Tyler and I met at work. He had an upper level position which forbade him from dating an employee above or below him on the totem pole. The only option for one who wants to date someone below them and still remain employed by this company is to immediately request a transfer. Tyler did this, but it means he has a bitch of a commute.
Tyler commutes 70 miles to work so we can be together.
Sure, lots of people commute (the majority, maybe?) and Tyler used to have much longer commutes when he lived in L.A. The difference here is that I'm a factor. If I never came along, he would only have a five minute drive to work. He could sleep in an extra 40 minutes. He could be home 40 minutes faster. He would have an extra hour and twenty minutes of his day to do whatever he wanted. Cook a meal! Mash face on LOL! And think of what he would save on gas and the general wear and tear on his car!

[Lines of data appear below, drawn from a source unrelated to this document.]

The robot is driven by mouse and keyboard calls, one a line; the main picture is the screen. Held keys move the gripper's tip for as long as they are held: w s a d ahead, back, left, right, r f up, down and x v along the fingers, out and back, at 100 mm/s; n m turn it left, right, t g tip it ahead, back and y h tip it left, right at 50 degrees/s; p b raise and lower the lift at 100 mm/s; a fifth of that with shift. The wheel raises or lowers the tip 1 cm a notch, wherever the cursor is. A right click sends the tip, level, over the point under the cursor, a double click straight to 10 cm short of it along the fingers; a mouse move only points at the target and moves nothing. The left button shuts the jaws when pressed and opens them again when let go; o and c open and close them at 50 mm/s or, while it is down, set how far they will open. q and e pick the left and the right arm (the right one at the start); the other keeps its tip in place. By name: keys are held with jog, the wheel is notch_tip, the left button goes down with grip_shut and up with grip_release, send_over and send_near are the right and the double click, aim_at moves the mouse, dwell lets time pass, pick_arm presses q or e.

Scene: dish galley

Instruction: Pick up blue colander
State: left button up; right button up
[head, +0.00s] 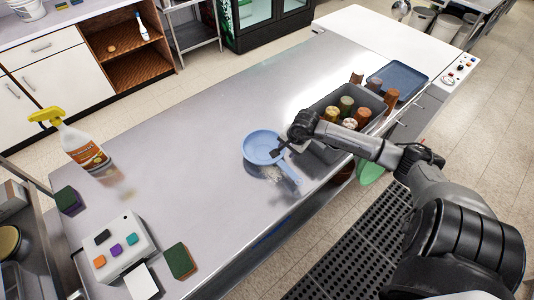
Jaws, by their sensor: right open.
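The blue colander (259,145) is a light blue round bowl with a long handle (288,171) pointing toward the front edge. It lies on the steel counter near the middle of the head view. My right gripper (278,150) is over the colander's right side, with its dark fingers open. I cannot tell whether the fingers touch the rim. My right arm comes in from the lower right and hides part of the counter behind the gripper. My left gripper is not in view.
A grey bin (322,106) of jars stands just right of my gripper, with a blue tray (398,79) beyond. A spray bottle (82,146), sponges (180,262) and a button box (113,246) are at the left. The counter's middle (190,150) is clear.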

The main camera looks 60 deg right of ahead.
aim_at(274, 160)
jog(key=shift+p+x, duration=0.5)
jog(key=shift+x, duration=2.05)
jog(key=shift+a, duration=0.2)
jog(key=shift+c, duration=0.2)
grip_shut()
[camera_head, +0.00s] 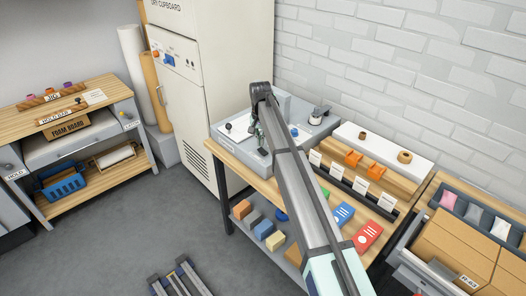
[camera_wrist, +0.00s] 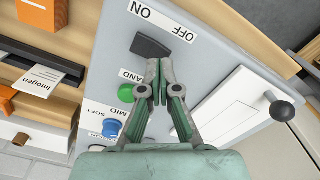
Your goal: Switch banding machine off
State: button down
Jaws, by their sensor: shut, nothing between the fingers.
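The banding machine (camera_head: 222,142) is a grey box on the wooden bench beside the tall cupboard. Its grey panel (camera_wrist: 213,55) fills much of the wrist view. A black switch (camera_wrist: 150,46) sits on it beside the labels "ON" and "OFF", which read upside down. I cannot tell which way the switch is set. My gripper (camera_wrist: 158,66) is shut and empty, its tips close to the switch; contact is unclear. In the head view my gripper (camera_head: 263,149) is over the machine, and my arm hides part of it.
A green button (camera_wrist: 126,93) and a blue knob (camera_wrist: 110,128) are near my fingers. A black-knobbed lever (camera_wrist: 279,111) stands at the right. Labelled cards (camera_head: 359,184) and orange pieces (camera_head: 353,158) are on the bench right of my arm. The floor (camera_head: 125,235) at left is open.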

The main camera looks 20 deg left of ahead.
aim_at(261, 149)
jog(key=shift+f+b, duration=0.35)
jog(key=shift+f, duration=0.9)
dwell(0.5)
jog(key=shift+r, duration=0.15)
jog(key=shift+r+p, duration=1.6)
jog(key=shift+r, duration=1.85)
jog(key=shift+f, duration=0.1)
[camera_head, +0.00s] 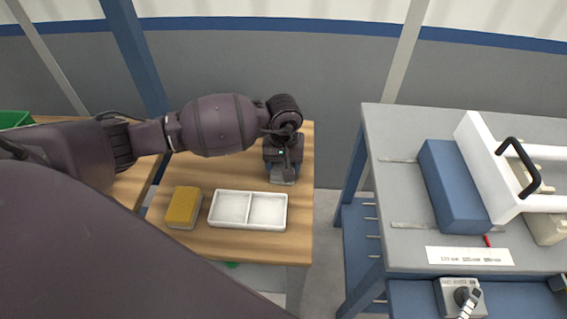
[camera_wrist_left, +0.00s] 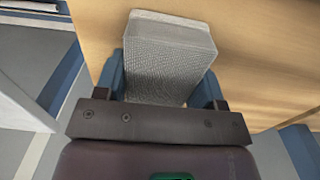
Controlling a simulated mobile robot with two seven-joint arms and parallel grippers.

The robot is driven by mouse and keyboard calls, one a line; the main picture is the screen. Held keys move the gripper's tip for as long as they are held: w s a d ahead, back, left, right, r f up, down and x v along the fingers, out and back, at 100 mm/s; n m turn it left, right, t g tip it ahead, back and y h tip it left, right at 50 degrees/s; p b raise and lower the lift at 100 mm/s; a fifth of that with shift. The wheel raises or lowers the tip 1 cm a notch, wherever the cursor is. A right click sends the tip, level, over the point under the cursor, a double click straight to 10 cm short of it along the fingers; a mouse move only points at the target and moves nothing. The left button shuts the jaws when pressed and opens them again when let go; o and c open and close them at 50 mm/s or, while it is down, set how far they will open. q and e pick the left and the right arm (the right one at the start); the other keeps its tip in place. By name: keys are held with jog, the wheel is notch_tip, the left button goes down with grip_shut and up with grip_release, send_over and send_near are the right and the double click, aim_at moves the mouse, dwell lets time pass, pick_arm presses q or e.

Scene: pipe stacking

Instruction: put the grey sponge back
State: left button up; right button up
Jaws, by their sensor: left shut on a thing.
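The grey sponge (camera_wrist_left: 165,60) fills the space between the blue fingers of my left gripper (camera_head: 282,170) in the left wrist view. My left gripper is shut on it. In the head view only the lower end of the sponge (camera_head: 282,181) shows beneath the gripper, over the back right part of the wooden table (camera_head: 245,165). I cannot tell whether it touches the table top. My right gripper is not in view.
A white tray (camera_head: 248,194) with two empty compartments lies nearer the front of the wooden table. A yellow sponge (camera_head: 183,207) lies left of it. Across a gap to the right stands a grey workbench (camera_head: 400,170) with a blue block (camera_head: 452,187) and a white handled fixture (camera_head: 488,165).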

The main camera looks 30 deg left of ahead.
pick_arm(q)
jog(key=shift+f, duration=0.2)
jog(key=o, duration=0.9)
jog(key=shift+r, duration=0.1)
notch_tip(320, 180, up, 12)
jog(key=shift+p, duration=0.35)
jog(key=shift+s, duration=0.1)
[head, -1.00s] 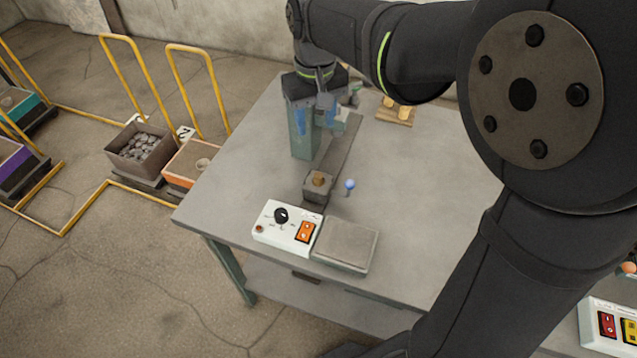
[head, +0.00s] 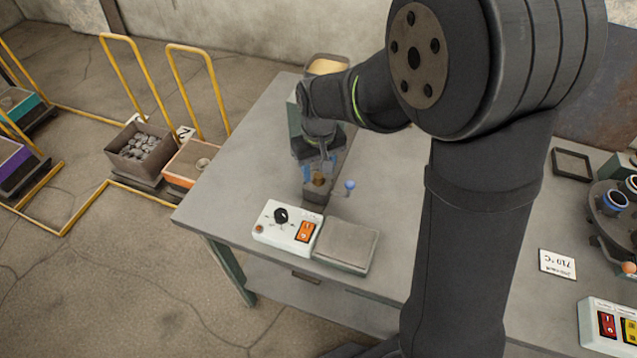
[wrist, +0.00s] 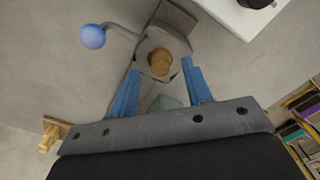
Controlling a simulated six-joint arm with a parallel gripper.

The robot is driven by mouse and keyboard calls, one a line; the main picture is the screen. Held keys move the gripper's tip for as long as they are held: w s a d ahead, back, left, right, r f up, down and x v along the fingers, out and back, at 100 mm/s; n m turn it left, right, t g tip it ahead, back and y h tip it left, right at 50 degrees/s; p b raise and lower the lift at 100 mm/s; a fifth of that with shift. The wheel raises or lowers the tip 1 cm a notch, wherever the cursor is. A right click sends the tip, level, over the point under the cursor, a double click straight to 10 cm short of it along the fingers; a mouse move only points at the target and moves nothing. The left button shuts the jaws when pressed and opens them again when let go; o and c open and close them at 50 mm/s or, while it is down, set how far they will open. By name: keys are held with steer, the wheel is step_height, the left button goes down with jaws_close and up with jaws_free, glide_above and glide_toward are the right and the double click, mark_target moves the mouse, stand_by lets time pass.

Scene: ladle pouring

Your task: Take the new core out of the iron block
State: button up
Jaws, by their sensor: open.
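The iron block (head: 313,196) stands on the workbench behind the control box. The new core (head: 319,178) is a tan, sand-coloured piece sitting in the block's top. In the wrist view the core (wrist: 160,62) shows as a round tan shape inside the grey block (wrist: 176,40). My gripper (head: 319,171) is over the block, pointing down. In the wrist view its two blue fingers (wrist: 159,85) are open, one to each side of the core's line, with nothing between the tips that I can see held. The fingers partly hide the core in the head view.
A blue-knobbed lever (head: 349,185) stands at the block's right. A white control box (head: 270,232) with a dial and orange switch and a grey plate (head: 346,240) lie in front. A green machine column (head: 294,118) rises behind. The bench's left side is clear.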

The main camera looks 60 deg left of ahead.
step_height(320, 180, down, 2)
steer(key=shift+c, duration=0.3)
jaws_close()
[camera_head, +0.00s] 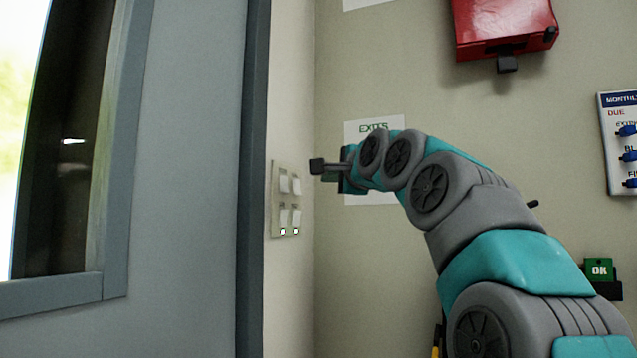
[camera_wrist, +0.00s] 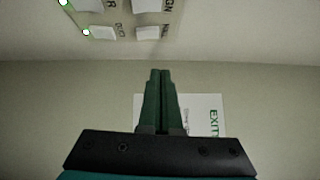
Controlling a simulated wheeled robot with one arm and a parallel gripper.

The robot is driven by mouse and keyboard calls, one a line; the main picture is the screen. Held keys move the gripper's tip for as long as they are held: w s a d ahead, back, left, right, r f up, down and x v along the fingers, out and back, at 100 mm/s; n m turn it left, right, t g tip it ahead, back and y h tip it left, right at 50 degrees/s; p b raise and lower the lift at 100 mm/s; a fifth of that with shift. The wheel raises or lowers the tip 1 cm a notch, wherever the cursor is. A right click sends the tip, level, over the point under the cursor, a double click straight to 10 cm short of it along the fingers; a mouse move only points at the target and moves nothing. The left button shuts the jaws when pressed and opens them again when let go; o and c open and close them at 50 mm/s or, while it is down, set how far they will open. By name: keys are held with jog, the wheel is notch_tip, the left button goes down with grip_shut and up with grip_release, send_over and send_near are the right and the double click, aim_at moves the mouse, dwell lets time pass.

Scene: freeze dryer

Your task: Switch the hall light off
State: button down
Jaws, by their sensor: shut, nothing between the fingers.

I am humbled by this fact. Utterly humbled. As a human being, I am all too aware that we only get 24 hours in a day and a fat chunk of that goes to sleep. As an only child, I am all too aware of the importance of personal time. Tyler gives it up because of me, because he wants to be able to publically exclaim that I am his girlfriend. Purely out of necessity, Tyler and I kept our relationship secret in the beginning. It was not fun and not sustainable. (In fact we were sort of reckless in our trips to the grocery store. We just love each other too much to let the other run an errand alone.)
This all makes me feel very special. And somewhat guilty. Sometimes I feel like I should have left our work. I mean, he was there first. Why didn't I transfer to that other store? Why don't I drive 70 miles a day? Those are good and fair questions and I'm afraid I don't have good or fair answers. I just started working at [name redacted] and it was (and still is) one of the better jobs I've had. Tyler was unhappy with his work situation so transferring was on his radar anyway. At least he didn't love it there. Then I would really feel guilty. This is a selfish notion, but it feels very nice to be "worth the hassle" to someone.
Tyler and I would both be much happier if we could both work in the same town we live in. That is the dream and the plan. After all, I want to be around for that extra hour and twenty minutes, if I can! Until then, I try to make Tyler's mornings and evenings as comfortable as possible. I like to make the drive and visit Tyler at work every so often so I am reminded that he has to do it five days a week so he can be with me. I don't think it's enough. I hope one day I can do something for him that is equally meaningful.